What were these Obama-era overreaches? He gave three examples:
That airlines have to advertise their full ticket price is unfair. "Why should air travelers be treated any differently than other consumers in a country where tax is almost universally applied on top of the advertised price?" he said. Perhaps true, but this is a nice consumer benefit. Maybe the rest of the U.S. should adopt the same policy? The government should not ban cell phone calls on planes. "Absent a safety issue, it is hard to see how DOT had authority to regulate in this area," he said. Maybe not, but again, not a bad rule. The U.S. government had considered requiring airlines to distribute flight and fare information to metasearch companies and global distribution systems. The problem, he said, was that there would be "no restrictions on how the information was presented to consumers."

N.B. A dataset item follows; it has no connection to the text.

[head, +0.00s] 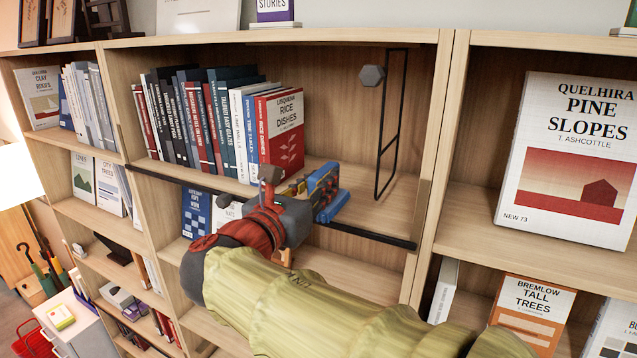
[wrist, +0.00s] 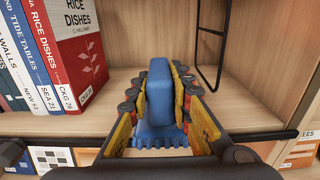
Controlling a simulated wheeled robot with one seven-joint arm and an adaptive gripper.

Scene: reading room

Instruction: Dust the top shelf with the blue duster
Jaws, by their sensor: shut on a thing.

Those are all reasonable enough complaints. But among consumer groups, there's concern the Trump administration may roll back a slew of regulations designed to protect passengers. In February, The Wall Street Journal reported many U.S. airlines want the administration to weaken tarmac-delay rules, end the mandatory 24-hour grace period for airline tickets, and stop requiring airlines to advertise the full ticket prices, including taxes and fees.
At the event, Jeffrey Shane, IATA's general counsel, suggested that the government had overstepped with some of its Obama-era rules.
"By deregulating the industry, we democratized it," he said. "So everybody is an expert in this industry. Before they couldn't afford to be, now they are. The net result is that it has become a political issue so any time any bad thing happens to anybody on any flight, it becomes a political opportunity. Somebody strikes out for justice and a new law is written and we have a regulation following shortly thereafter."
Rosen, the deputy secretary of the U.S. Department of Transportation, said he agreed.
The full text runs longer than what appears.